Volodymyr Zelenskyi è stato eletto sulla base di due promesse. La prima, di riportare la pace nelle regioni dell’Est, dove è tuttora in corso il conflitto, iniziato nel 2014, con le forze sostenute da Mosca. La seconda promessa è quella che riconduce il Presidente al proprio alter-ego televisivo, l’umile Holoborodko eletto per caso alla più alta carica dello Stato. Nella fiction, Zelenskyi-Holoborodko si trova continuamente a contrastare gli oligarchi e la rete di relazioni sotterranee che ne sostiene il potere.
Il problema del Zelenskyi reale è che per procedere verso la pace ha bisogno della collaborazione degli oligarchi, i quali sono ben consci del fatto che l’intenzione ultima del Presidente sia di minare il loro potere. Questo nodo è venuto al pettine nel caso Privatbank, l’istituto conteso tra lo Stato e il proprietario del canale televisivo che ospitava la fiction di Zelenskyi, l’oligarca Ihor Kolomojskyi.
La forza degli oligarchi
Il programma di Zelenskyi è l’affermazione del potere formale su quello informale: la primazia delle leggi sul reticolo di relazioni personali e scambi informali che ha i contorni di una vera economia di favori, all’interno del quale prendono vita sia l’economia sommersa che episodi di corruzione. Una sfida complicata perché l’ambito informale è il regno degli oligarchi, i grandi magnati che controllano larghi settori dell’economia ucraina, tra cui la quasi totalità delle grandi imprese. Stime recenti calcolano che la ricchezza degli oligarchi ammonti a circa un terzo del PIL del paese.

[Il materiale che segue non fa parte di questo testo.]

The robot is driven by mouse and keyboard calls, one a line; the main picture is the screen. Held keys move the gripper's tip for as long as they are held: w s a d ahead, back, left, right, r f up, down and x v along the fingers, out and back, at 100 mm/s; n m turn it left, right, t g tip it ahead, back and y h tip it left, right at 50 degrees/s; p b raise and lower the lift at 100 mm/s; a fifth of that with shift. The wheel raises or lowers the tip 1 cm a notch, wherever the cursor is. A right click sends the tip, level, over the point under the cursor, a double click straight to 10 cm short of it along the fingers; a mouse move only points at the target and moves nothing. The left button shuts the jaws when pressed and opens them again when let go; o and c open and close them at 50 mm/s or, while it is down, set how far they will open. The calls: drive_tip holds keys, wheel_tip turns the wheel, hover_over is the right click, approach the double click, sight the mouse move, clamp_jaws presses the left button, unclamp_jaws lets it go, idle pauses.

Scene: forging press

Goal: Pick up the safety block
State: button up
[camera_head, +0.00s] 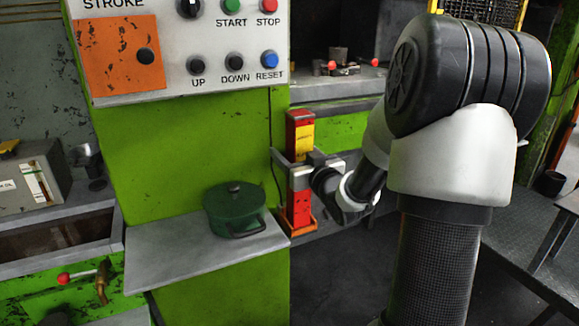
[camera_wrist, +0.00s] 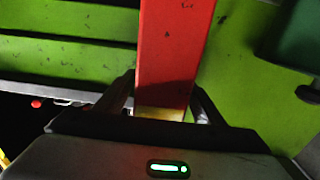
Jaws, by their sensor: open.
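The safety block is a tall red post with a yellow label band (camera_head: 302,137). It stands upright beside the green press body, its lower end at an orange holder (camera_head: 312,225). My gripper (camera_head: 298,165) is at the block's middle, with its fingers on either side of it. In the wrist view the red block (camera_wrist: 172,45) rises between the two dark fingers of my gripper (camera_wrist: 165,100). The jaws are open; whether a finger touches the block I cannot tell. Part of the block is hidden behind the gripper.
A green lidded pot (camera_head: 235,210) stands on a grey shelf (camera_head: 165,258) just left of the block. A control panel (camera_head: 190,68) with buttons hangs above. A thin black cable runs down the press next to the block. A grey bench (camera_head: 535,225) is at right.

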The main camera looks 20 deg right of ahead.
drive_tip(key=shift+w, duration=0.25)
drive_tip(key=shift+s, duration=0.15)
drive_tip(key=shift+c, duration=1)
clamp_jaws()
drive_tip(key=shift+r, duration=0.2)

Il potere degli oligarchi si ramifica dall’economia ai gangli del potere politico attraverso relazioni personali, clientele, a volte corruzione, altre volte semplice sostegno pubblico. Petro Poroshenko, per esempio, battuto da Zelenskyi alle ultime elezioni presidenziali, è il riferimento di quella parte politica, molto forte tra le elites del paese e molto rumorosa, per la quale qualunque accordo con la Russia o con le entità separatiste equivarrebbe ad una capitolazione. Oppure Rinat Akhmetov, tuttora uomo più ricco d’Ucraina, che conta amici influenti e interessi economici da entrambi i lati del fronte. Grande finanziatore del Partito delle Regioni, la formazione dell’ex-Presidente Yanukovych cacciato con la sollevazione di EuroMaidan nel 2014, Akhmetov è stato associato al finanziamento dei separatisti, tra i cui leader più di uno ha figurato in passato tra i suoi uomini. Ihor Kolomojskyi è un altro oligarca di peso: secondo uomo più ricco d’Ucraina, ex governatore della regione chiave di Dnipropetrovsk e munifico finanziatore di formazioni irregolari in funzione antirussa. Alleato del potente ministro degli Interni Avakov, che è molto vicino all’estrema destra, Kolomojskyi possiede un vasto impero economico, che va dalla metallurgia alla maggiore compagnia aerea del Paese e al popolare canale televisivo 1+1: è in questo canale che andava in onda la fiction dell’attuale Presidente, il che ha acceso i riflettori sui rapporti tra i due.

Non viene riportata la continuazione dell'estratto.